__PROMPT__
Starting with the first line of the data below, copy each line up to and including the one containing "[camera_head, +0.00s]". Pictures stay out.

(Rows from a robot dataset)
________________________________________

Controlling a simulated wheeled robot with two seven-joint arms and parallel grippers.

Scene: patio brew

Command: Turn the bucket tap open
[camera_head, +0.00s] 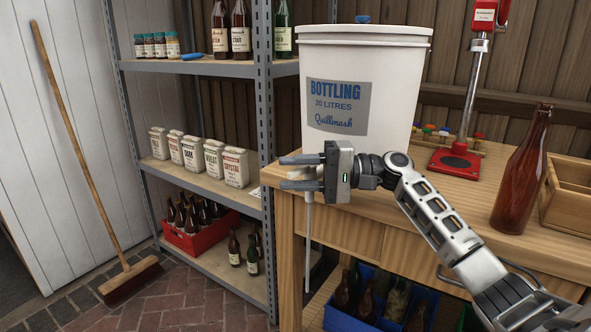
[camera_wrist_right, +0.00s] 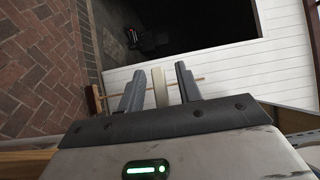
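The white bottling bucket (camera_head: 365,75) stands on the wooden bench, with a blue and grey label on its front. My right gripper (camera_head: 290,172) is at the bucket's lower left front, its fingers pointing left. In the right wrist view, a pale bar, apparently the tap's lever (camera_wrist_right: 159,88), stands between my two fingers with a gap on each side. The gripper is open around it. The tap's body is mostly hidden behind my gripper in the head view. A thin pale tube (camera_head: 308,245) hangs below it. My left gripper is not in view.
A brown bottle (camera_head: 522,170) and a red capper (camera_head: 455,162) stand on the bench (camera_head: 350,230) to the right. A metal shelf (camera_head: 215,188) with cartons and bottles is at left. A broom (camera_head: 80,150) leans on the white wall. A blue crate (camera_head: 340,318) is under the bench.

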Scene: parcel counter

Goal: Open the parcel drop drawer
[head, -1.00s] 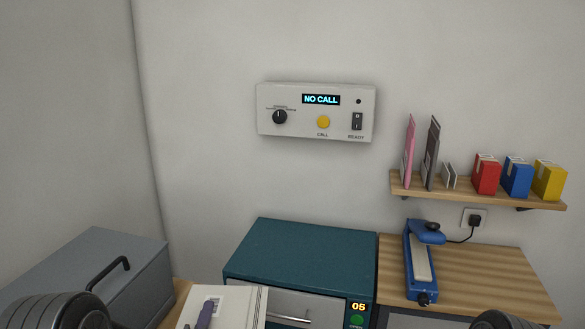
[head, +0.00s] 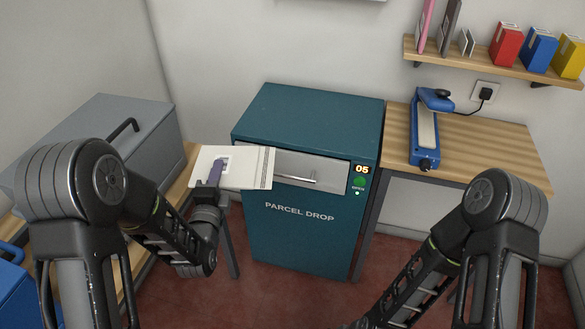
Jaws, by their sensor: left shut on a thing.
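The teal parcel drop cabinet (head: 300,240) stands against the back wall. Its grey drawer front (head: 290,172) near the top looks closed, flush with the cabinet. A silver bar handle (head: 297,180) runs across it. A display with "05" and a green button (head: 359,182) are at its right. My left gripper (head: 215,172) is shut on a flat white parcel (head: 243,165), held in front of the cabinet's left side. The parcel covers the left end of the drawer front. My right arm comes in at the lower right; its gripper is outside the picture.
A blue sealing device (head: 426,130) sits on the wooden table (head: 480,150) at the right. A shelf (head: 500,62) with several coloured boxes hangs above it. A grey lidded box (head: 100,140) is at the left. Red floor (head: 300,300) is bare before the cabinet.

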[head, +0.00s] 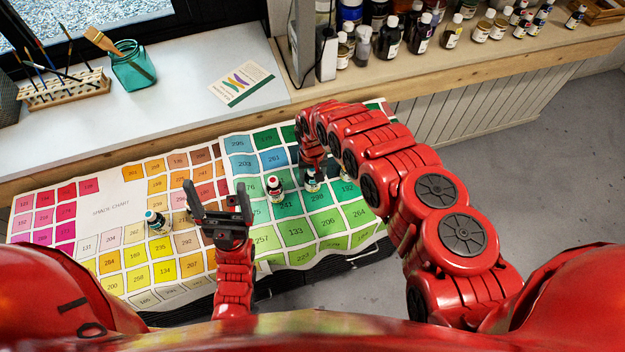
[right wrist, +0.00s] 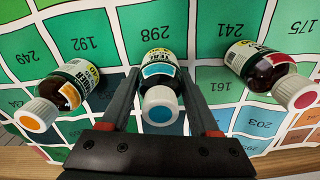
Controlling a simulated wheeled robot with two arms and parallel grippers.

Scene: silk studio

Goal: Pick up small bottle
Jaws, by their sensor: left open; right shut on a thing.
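A small bottle (right wrist: 160,68) with a white cap with a blue top is between the fingers of my right gripper (right wrist: 160,78) in the right wrist view. The gripper is shut on it, over the green part of the chart. In the head view this bottle (head: 312,184) shows just below the right gripper (head: 313,166), which partly hides it. My left gripper (head: 221,207) is open and empty, above the chart to the left. I cannot tell whether the held bottle is lifted off the chart.
A red-capped bottle (right wrist: 268,72) and an orange-capped bottle (right wrist: 64,90) flank the held one. Another small bottle (head: 155,220) is farther left on the colour chart (head: 110,209). A teal jar (head: 132,67) and brush rack (head: 65,88) stand on the sill; several bottles line the shelf.

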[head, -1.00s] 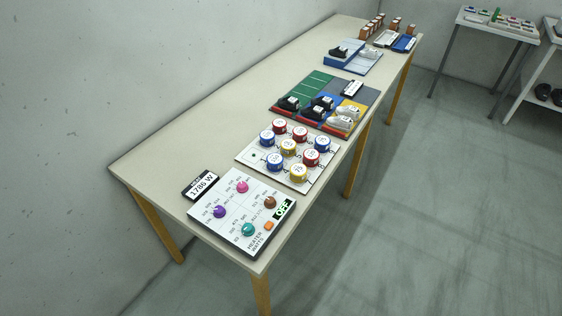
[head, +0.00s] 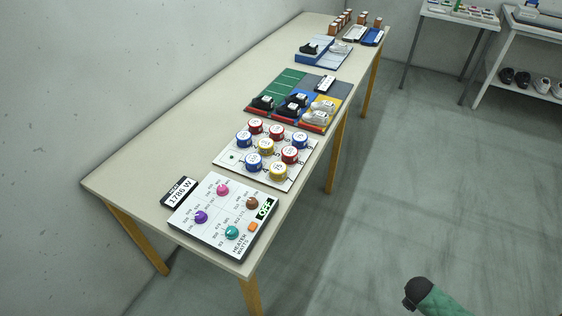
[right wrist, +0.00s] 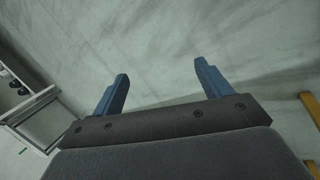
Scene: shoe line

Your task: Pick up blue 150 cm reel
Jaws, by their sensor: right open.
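Several round reels with blue, red and yellow sides and white labelled tops stand on a white board (head: 222,163) on the long table. The blue ones are a left reel (head: 243,139), a front reel (head: 253,162) and a right reel (head: 300,141). Their printed lengths are too small to read, so I cannot tell which is 150 cm. My right gripper (right wrist: 162,85) is open and empty in the right wrist view, with only floor beyond its blue fingers. In the head view, part of my right arm shows low at the right, well away from the reels. My left gripper is not in view.
The long table (head: 150,150) also bears a heater panel with coloured knobs (head: 225,212) at the near end, and a coloured mat with shoes (head: 290,85) behind the reels. Shelves with shoes (head: 500,40) stand at the far right. Open floor lies right of the table.

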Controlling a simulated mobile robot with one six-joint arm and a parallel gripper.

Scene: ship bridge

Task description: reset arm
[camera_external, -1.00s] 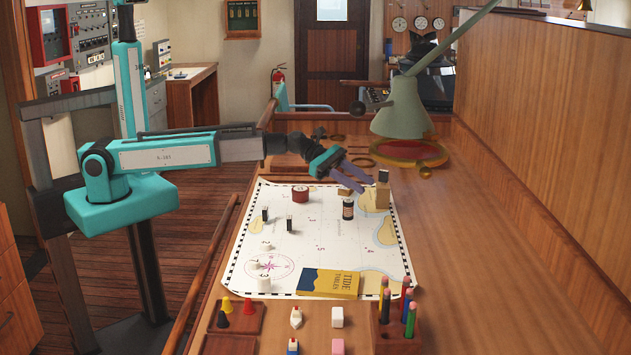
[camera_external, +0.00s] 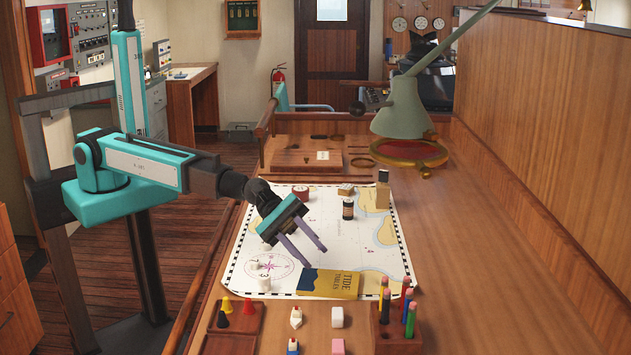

________________________________________

__ANSWER TO THE PROBLEM__
Controlling a simulated wheeled robot with two seven-joint arms and parallel grippers.

Scene: patio brew

Command: Turn the bucket tap open
[camera_head, +0.00s] 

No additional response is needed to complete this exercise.